CORRUPTION IN NEW YORK
In New York, deep-seated mafia influence has prevented members' control of their union for decades. On April 27, Mike Forde, EST of the 25,000-member New York District Council, and Business Agent Martin Devereaux, were convicted on seven counts, including bribery. The charges stem from Spring 1998, when Forde and Devereaux accepted a $10,000 bribe from contractors in exchange for allowing non-union construction at the Park Central Hotel.
Mike Bilello, who works in Manhattan's Local 157, says McCarron knew Forde was corrupt when McCarron appointed him BA in 1998.
"McCarron was shopping around for a business agent, and he asked me what I thought of Mike Forde. I told him, Mike Forde is a problem, and I explained about various jobs that were dirty, including the convicted one. McCarron just dismissed it and said the stewards were pushing him around. Bottom line--McCarron needed New York to be re-elected, and it became a monster."

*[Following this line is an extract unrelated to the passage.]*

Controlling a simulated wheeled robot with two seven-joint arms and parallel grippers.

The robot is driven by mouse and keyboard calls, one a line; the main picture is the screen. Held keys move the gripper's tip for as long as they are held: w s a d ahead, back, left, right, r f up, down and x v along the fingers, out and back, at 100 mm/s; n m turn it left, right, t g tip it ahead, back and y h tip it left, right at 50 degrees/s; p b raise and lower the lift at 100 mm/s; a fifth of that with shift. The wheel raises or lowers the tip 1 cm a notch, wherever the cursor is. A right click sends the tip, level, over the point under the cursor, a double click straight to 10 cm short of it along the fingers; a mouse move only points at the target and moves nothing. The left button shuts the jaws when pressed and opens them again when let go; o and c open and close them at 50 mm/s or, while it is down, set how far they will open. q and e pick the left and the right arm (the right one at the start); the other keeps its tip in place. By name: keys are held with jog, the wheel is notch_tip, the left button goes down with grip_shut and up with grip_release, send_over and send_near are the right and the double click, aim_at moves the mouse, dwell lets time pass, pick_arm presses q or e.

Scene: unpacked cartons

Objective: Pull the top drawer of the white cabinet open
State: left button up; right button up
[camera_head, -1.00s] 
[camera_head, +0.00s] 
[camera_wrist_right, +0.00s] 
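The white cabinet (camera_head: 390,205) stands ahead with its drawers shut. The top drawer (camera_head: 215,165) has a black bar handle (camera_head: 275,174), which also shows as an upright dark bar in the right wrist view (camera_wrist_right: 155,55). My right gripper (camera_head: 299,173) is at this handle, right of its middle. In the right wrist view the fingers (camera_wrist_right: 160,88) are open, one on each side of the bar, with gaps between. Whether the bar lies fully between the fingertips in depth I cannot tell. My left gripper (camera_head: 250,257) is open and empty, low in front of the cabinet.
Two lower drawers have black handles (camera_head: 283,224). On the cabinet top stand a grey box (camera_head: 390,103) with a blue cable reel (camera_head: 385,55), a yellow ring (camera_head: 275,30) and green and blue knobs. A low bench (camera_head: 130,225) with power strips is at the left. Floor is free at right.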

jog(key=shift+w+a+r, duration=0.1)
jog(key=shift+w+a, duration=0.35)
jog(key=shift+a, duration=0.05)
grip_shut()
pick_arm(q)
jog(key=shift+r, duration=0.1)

In 2000, Forde was elected Executive Secretary-Treasurer of the New York District Council, and McCarron was re-elected President by a 91 percent margin.
"We've tried to get the word out that these people are bad. We stand up at union meetings, we pass out fliers, we've run for office, but they just call us troublemakers," said Mike Livingston of Local 157.
Livingston, and Bilello are all members of Carpenters for a Democratic Union International (CDUI), which has campaigned around countering McCarron's restructuring by treating the regional councils as locals, with the same rights to vote on contracts and officers locals have.
With the help of the Association of Union Democracy, CDUI won the legal right for members to ratify contracts and elect BAs in the Harrington v. Chao case last October, but it has been tied up in appeals ever since (plaintiff Tom Harrington was elected New England district council EST in September after a campaign by the Boston-based CDU caucus).
"Honestly, a lot of us in CDUI became disillusioned with the American legal system," said CDUI member David Johnson. "The morale of the average carpenter is unbelievably bad. Union meeting attendance is low. They're dropping out of the union all over the place. They're just disgusted by the system."